Seriously; while this is probably not something that he would really do, there’s something in his personality that makes me think he’s going to come around and tickle us: that makes you stand up REALLY FREAKING TALL, by the way. Some atavistic part of my brain that is stuck in pre-school pre-ballet is like PULL UP TALL SO THE TICKLE MONSTER CAN’T SEE YOU!!!
The best general bit of advice (not really a correction, because we hadn’t broken out the passés yet) tonight? In passé and retiré, imagine a meat hook grabbing and lifting the muscle at the top inside of your thigh. Yeah, kind of a gristly image, but it works brilliantly for me. It makes me stop thinking ROTATE ROTATE ROTATE and, predictably, going CLENCH CLENCH CLENCH.
Clenching makes balances, like, 1,000,000% harder, you guys.
Oh, and I did all three bazillion little jumps and only screwed up the petit allegro a little**. Yasssssss! Getting that back has been surprisingly difficult, so it’s good that it finally felt like dancing.
Also, the little jumps looked good. So there’s that.
Now! Other business!
I heard back from Lexington Ballet, and their adult SI was a resounding success this year, so they areplanning on doing it again, and they would very much welcome out of town dancers. I’ll keep an ear to the wind for updates on that.
I’m going to see if I can get a group of LBS students together to go (Field Trip! … Er, Week-Long Field Trip!).
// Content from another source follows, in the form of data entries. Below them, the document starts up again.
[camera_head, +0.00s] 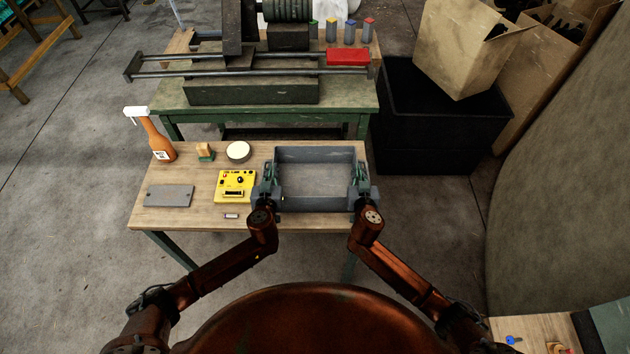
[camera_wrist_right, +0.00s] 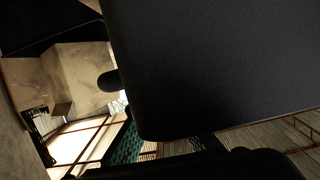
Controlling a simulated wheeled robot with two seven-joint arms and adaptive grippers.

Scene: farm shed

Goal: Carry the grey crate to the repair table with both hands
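The grey crate (camera_head: 314,205) is an open, empty box at the right end of the near wooden table (camera_head: 205,217) in the head view. I cannot tell whether it rests on the top or is held just above it. My left gripper (camera_head: 269,173) is at the crate's left wall and my right gripper (camera_head: 359,175) is at its right wall. Their fingers are too small and dark to show whether they are closed on the walls. In the right wrist view a large dark surface (camera_wrist_right: 220,65) fills most of the picture, with a dark rounded part beside it.
A green workbench (camera_head: 170,103) stands behind; a black bin (camera_head: 437,135) stands right.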

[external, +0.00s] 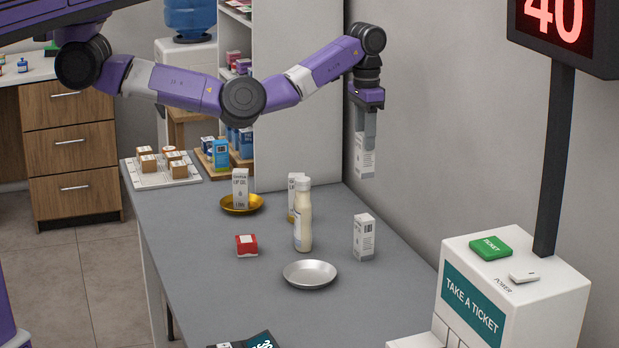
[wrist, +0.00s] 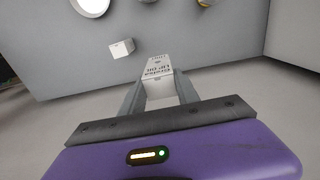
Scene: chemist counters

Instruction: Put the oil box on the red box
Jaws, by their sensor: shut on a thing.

If not, I’ll still go by myself; it doesn’t conflict with any of the Sun King weeks that sound interesting.)
Our Tutu Tuesday costumes are complete (mine is packed, even!) and look fabulous. I am not allowed to post pix until our camp-mates have seen them, though, so the whole internet is just going to have to sit on its hands until then (because I know nobody has anything more important to do that wait for pictures of our tutus).
I am totally miffed about this, really, because I now have the most adorable picture ever of Mr. Merkah playing in Denis’ tutu*** and I can’t post it until we get back.
That’s it for now. I really need to think about finding something to eat and then going to bed. Between mowing the lawn, riding the bike, and dancing, I have Burned All The Calories today and am Way, Way Tired.